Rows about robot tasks
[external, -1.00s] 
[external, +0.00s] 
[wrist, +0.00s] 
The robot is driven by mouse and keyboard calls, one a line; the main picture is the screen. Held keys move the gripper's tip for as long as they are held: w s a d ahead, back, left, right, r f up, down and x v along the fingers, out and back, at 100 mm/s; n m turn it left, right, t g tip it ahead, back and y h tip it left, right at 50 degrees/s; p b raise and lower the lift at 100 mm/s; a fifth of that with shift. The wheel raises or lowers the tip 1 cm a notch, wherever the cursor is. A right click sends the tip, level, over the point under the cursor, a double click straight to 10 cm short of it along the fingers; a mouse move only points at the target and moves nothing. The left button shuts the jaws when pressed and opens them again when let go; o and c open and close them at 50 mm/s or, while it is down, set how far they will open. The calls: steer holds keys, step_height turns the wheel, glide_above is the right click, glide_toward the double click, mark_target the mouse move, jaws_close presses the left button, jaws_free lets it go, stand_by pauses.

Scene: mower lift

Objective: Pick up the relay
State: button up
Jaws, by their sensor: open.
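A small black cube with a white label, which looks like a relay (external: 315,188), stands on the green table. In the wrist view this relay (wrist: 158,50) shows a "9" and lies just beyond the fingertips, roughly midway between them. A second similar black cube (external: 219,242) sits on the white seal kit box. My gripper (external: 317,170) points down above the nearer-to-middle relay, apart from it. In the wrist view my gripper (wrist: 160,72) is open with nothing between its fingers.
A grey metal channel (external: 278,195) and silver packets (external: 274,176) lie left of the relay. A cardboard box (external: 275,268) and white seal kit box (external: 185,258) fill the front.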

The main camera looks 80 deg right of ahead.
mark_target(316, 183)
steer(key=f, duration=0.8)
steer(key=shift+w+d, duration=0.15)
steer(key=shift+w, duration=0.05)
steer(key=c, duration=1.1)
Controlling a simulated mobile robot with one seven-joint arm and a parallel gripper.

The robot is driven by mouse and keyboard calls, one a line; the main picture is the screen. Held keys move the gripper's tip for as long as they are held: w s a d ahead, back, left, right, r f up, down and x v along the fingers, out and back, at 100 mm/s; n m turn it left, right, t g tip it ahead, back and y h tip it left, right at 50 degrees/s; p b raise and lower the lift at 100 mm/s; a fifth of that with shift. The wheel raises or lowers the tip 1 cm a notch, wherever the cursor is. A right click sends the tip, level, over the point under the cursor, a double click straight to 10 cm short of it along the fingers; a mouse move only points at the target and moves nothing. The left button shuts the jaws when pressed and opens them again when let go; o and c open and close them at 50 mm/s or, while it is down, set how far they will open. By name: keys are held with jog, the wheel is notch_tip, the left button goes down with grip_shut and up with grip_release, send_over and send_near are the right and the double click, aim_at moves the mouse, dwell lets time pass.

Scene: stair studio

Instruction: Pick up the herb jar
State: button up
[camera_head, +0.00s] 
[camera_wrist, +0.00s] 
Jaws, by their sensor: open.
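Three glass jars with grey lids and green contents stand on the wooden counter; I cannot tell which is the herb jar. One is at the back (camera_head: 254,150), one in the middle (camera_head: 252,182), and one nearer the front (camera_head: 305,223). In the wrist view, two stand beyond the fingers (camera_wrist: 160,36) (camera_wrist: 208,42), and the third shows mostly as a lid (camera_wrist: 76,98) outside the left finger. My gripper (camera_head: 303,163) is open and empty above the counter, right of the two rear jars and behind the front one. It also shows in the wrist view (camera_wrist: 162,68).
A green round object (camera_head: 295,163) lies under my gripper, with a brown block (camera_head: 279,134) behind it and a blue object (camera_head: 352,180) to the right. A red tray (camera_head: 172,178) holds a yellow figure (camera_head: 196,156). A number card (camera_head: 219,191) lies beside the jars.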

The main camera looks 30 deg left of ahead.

[GIVEN EXERCISE]: Copy the records above exactly as they appear.

[WRITTEN RESPONSE]:
[external, -1.00s] 
[external, +0.00s] 
[wrist, +0.00s] 
The robot is driven by mouse and keyboard calls, one a line; the main picture is the screen. Held keys move the gripper's tip for as long as they are held: w s a d ahead, back, left, right, r f up, down and x v along the fingers, out and back, at 100 mm/s; n m turn it left, right, t g tip it ahead, back and y h tip it left, right at 50 degrees/s; p b raise and lower the lift at 100 mm/s; a fifth of that with shift. The wheel raises or lowers the tip 1 cm a notch, wherever the cursor is. A right click sends the tip, level, over the point under the cursor, a double click straight to 10 cm short of it along the fingers; a mouse move only points at the target and moves nothing. The left button shuts the jaws when pressed and opens them again when let go; o and c open and close them at 50 mm/s or, while it is down, set how far they will open. The calls: steer holds keys, step_height turns the wheel, glide_above is the right click, glide_toward the double click, mark_target the mouse move, jaws_close presses the left button, jaws_free lets it go, stand_by pauses.

Scene: mower lift

Objective: Pick up the relay
State: button up
Jaws, by their sensor: open.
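A small black cube with a white label, which looks like a relay (external: 315,188), stands on the green table. In the wrist view this relay (wrist: 158,50) shows a "9" and lies just beyond the fingertips, roughly midway between them. A second similar black cube (external: 219,242) sits on the white seal kit box. My gripper (external: 317,170) points down above the nearer-to-middle relay, apart from it. In the wrist view my gripper (wrist: 160,72) is open with nothing between its fingers.
A grey metal channel (external: 278,195) and silver packets (external: 274,176) lie left of the relay. A cardboard box (external: 275,268) and white seal kit box (external: 185,258) fill the front.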

The main camera looks 80 deg right of ahead.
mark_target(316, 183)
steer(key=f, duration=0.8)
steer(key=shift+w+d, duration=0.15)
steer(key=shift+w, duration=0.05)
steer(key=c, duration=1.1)
Controlling a simulated mobile robot with one seven-joint arm and a parallel gripper.

The robot is driven by mouse and keyboard calls, one a line; the main picture is the screen. Held keys move the gripper's tip for as long as they are held: w s a d ahead, back, left, right, r f up, down and x v along the fingers, out and back, at 100 mm/s; n m turn it left, right, t g tip it ahead, back and y h tip it left, right at 50 degrees/s; p b raise and lower the lift at 100 mm/s; a fifth of that with shift. The wheel raises or lowers the tip 1 cm a notch, wherever the cursor is. A right click sends the tip, level, over the point under the cursor, a double click straight to 10 cm short of it along the fingers; a mouse move only points at the target and moves nothing. The left button shuts the jaws when pressed and opens them again when let go; o and c open and close them at 50 mm/s or, while it is down, set how far they will open. By name: keys are held with jog, the wheel is notch_tip, the left button goes down with grip_shut and up with grip_release, send_over and send_near are the right and the double click, aim_at moves the mouse, dwell lets time pass.

Scene: stair studio

Instruction: Pick up the herb jar
State: button up
[camera_head, +0.00s] 
[camera_wrist, +0.00s] 
Jaws, by their sensor: open.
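Three glass jars with grey lids and green contents stand on the wooden counter; I cannot tell which is the herb jar. One is at the back (camera_head: 254,150), one in the middle (camera_head: 252,182), and one nearer the front (camera_head: 305,223). In the wrist view, two stand beyond the fingers (camera_wrist: 160,36) (camera_wrist: 208,42), and the third shows mostly as a lid (camera_wrist: 76,98) outside the left finger. My gripper (camera_head: 303,163) is open and empty above the counter, right of the two rear jars and behind the front one. It also shows in the wrist view (camera_wrist: 162,68).
A green round object (camera_head: 295,163) lies under my gripper, with a brown block (camera_head: 279,134) behind it and a blue object (camera_head: 352,180) to the right. A red tray (camera_head: 172,178) holds a yellow figure (camera_head: 196,156). A number card (camera_head: 219,191) lies beside the jars.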

The main camera looks 30 deg left of ahead.

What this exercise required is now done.